Data Shows 68% of Parents Make Financial Sacrifice for Adult Children

Among parents helping their adult children, 43% of parents have made dipped into their retirement savings.  

Nearly half of parents may have made some sacrifice to their retirement savings to help out their adult children, according to a survey conducted by Bankrate LLC. 

When considering retirement savings, 43% of parents have made a financial sacrifice to help their children, and 18% said the decision was significant, according to the findings. 

“[Paying for your child’s bills] can enable bad behavior or stunt an adult child’s development,” Ted Rossman, senior industry analyst at Bankrate, said in a statement. “It can also put your own retirement and other financial goals at risk. You can get loans for a lot of things, but retirement isn’t one of them.”

Among parents with adult children, 68% have made or are currently making a financial sacrifice to help their kids, and 31% said it was a significant financial sacrifice.

“Remember that saying about putting your oxygen mask on before helping others,” Rossman said in a statement. “While we of course want to be empathetic and help our kids, sometimes financial assistance goes too far.”

A slight majority of parents (51%) said they have reached into their emergency savings to help their adult children, and 20% reported it being a significant loss.

Lower-income households are more likely to sacrifice their emergency savings. Among households with a yearly income less than $50,000, 58% reported dipping into their emergency savings to help their children. In contrast, for households earning $100,000 or more, 46% of people did the same.

To help their children, 49% of parents are sacrificing making payments on their own debt, and 55% report they are risking reaching a financial milestone.

The study from Bankrate surveyed 2,346 U.S. adults, 773 of whom have children aged 18 or older. Conducted from March 14 to 16, the investigation examined how parents were helping their adult children financially.
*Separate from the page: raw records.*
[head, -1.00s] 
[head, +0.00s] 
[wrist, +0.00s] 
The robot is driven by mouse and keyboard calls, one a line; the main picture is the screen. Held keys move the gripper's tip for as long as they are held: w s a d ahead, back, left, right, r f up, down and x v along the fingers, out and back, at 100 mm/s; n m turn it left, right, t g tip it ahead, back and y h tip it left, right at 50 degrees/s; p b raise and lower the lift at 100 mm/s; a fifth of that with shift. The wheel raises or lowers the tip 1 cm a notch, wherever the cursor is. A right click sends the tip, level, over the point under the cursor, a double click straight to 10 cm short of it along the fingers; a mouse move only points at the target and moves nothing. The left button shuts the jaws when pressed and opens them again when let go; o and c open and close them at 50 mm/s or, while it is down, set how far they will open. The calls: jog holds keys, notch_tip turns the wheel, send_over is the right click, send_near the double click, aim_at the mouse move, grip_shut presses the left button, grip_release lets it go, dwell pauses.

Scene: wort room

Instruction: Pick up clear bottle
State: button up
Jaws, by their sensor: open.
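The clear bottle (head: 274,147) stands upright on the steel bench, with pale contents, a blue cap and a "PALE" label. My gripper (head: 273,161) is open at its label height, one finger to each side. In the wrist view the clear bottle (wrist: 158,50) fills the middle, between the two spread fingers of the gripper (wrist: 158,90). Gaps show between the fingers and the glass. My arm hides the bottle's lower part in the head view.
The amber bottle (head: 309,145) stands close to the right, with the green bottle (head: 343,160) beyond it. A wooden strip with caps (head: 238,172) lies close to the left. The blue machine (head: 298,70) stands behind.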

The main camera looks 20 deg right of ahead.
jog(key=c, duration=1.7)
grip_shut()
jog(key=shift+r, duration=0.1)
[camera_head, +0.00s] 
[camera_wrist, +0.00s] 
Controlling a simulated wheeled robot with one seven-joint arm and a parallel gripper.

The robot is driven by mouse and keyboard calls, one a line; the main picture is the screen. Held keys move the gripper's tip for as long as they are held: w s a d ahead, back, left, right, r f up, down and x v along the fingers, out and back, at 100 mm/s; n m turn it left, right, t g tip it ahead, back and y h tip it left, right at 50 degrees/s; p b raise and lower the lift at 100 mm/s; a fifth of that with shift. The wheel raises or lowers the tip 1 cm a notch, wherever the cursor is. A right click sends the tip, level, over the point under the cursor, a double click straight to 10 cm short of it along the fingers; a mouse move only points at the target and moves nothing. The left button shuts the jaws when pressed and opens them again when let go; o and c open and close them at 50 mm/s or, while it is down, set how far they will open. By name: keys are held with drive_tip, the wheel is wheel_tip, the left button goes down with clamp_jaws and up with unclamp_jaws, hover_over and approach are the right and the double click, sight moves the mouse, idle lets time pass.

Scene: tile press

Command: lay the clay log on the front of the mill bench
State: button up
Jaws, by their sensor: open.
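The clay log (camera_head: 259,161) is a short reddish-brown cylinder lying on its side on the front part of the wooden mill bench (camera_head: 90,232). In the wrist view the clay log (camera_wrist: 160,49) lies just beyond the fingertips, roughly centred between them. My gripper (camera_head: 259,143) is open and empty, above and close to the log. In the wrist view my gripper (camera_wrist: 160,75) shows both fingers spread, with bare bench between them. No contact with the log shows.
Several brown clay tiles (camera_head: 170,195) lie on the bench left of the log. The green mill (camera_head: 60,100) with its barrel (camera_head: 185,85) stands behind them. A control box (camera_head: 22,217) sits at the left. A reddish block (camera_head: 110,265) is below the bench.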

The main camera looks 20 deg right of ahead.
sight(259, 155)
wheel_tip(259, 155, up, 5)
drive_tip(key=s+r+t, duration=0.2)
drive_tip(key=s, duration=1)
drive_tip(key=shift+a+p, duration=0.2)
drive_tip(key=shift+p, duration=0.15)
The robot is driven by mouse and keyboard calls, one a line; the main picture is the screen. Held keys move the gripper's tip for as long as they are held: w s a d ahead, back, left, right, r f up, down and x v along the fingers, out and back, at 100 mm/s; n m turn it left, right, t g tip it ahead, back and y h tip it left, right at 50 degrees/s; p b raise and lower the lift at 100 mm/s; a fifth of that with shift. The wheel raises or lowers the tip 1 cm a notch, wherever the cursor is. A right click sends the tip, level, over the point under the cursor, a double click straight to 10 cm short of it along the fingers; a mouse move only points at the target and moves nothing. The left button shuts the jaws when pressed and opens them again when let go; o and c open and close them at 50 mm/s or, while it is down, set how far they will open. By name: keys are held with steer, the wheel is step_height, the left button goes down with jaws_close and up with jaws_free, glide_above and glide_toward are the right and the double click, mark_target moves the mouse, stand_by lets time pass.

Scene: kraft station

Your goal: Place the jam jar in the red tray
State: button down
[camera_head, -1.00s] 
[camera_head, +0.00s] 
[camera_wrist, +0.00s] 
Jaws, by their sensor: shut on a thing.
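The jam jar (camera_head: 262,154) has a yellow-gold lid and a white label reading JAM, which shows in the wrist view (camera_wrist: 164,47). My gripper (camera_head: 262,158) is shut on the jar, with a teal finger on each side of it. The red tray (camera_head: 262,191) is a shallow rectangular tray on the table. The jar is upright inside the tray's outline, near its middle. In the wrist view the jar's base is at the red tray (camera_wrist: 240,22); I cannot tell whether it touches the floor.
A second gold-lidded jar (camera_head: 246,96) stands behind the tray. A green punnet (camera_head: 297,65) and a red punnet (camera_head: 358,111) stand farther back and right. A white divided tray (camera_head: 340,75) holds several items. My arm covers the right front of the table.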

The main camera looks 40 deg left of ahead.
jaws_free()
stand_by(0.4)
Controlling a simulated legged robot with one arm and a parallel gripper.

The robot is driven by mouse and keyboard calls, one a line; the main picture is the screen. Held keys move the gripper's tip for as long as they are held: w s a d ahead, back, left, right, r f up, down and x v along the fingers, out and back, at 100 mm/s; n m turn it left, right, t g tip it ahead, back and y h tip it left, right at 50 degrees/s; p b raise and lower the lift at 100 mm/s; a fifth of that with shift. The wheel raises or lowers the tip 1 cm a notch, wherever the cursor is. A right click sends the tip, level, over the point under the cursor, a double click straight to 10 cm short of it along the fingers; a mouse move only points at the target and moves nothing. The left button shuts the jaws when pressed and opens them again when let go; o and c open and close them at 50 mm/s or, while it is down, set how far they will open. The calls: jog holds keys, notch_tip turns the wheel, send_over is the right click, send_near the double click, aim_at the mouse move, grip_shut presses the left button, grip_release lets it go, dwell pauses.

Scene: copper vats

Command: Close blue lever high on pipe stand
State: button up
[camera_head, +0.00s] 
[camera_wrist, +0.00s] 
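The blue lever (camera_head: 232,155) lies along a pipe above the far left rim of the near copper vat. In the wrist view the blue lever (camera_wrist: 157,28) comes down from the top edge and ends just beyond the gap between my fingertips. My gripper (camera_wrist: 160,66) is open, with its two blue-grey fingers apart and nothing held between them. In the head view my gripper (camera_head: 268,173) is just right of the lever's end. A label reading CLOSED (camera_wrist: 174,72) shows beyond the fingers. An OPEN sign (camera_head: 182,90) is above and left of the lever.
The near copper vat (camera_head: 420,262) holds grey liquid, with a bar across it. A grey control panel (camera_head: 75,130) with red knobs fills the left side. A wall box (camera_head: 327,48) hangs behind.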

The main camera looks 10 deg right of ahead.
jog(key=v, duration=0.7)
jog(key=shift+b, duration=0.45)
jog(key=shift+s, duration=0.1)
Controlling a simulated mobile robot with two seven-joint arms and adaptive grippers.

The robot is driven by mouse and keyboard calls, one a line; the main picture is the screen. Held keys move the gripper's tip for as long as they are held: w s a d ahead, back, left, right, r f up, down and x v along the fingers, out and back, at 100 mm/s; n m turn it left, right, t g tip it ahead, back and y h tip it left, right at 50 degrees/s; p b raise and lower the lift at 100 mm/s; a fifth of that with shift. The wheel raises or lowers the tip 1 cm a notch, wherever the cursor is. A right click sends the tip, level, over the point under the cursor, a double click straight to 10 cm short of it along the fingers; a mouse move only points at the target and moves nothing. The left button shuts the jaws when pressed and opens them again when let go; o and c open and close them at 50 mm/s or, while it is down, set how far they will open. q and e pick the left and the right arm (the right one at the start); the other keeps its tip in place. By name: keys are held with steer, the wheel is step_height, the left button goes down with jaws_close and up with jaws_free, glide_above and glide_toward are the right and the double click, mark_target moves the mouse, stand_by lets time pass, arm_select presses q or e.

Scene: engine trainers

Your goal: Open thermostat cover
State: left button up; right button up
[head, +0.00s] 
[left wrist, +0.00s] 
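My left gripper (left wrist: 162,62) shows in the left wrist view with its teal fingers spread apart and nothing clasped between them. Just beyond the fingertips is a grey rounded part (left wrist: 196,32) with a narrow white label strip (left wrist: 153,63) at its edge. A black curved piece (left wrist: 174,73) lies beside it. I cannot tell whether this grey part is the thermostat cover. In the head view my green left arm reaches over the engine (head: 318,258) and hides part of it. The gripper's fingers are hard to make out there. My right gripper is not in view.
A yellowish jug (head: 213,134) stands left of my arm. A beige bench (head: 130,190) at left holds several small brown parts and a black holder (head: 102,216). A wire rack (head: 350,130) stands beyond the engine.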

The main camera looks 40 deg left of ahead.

On average, American adults believe 20 is the age that people should begin paying their own bills for items such as subscription services and credit card bills. Respondents said age 23 is when people should start paying for their own health insurance and student loans.

Those in Generation Z and Baby Boomers held the most contrasting attitudes toward when adults should independently pay their bills. Gen Zers think people should begin making payments around one to three years later than Baby Boomers.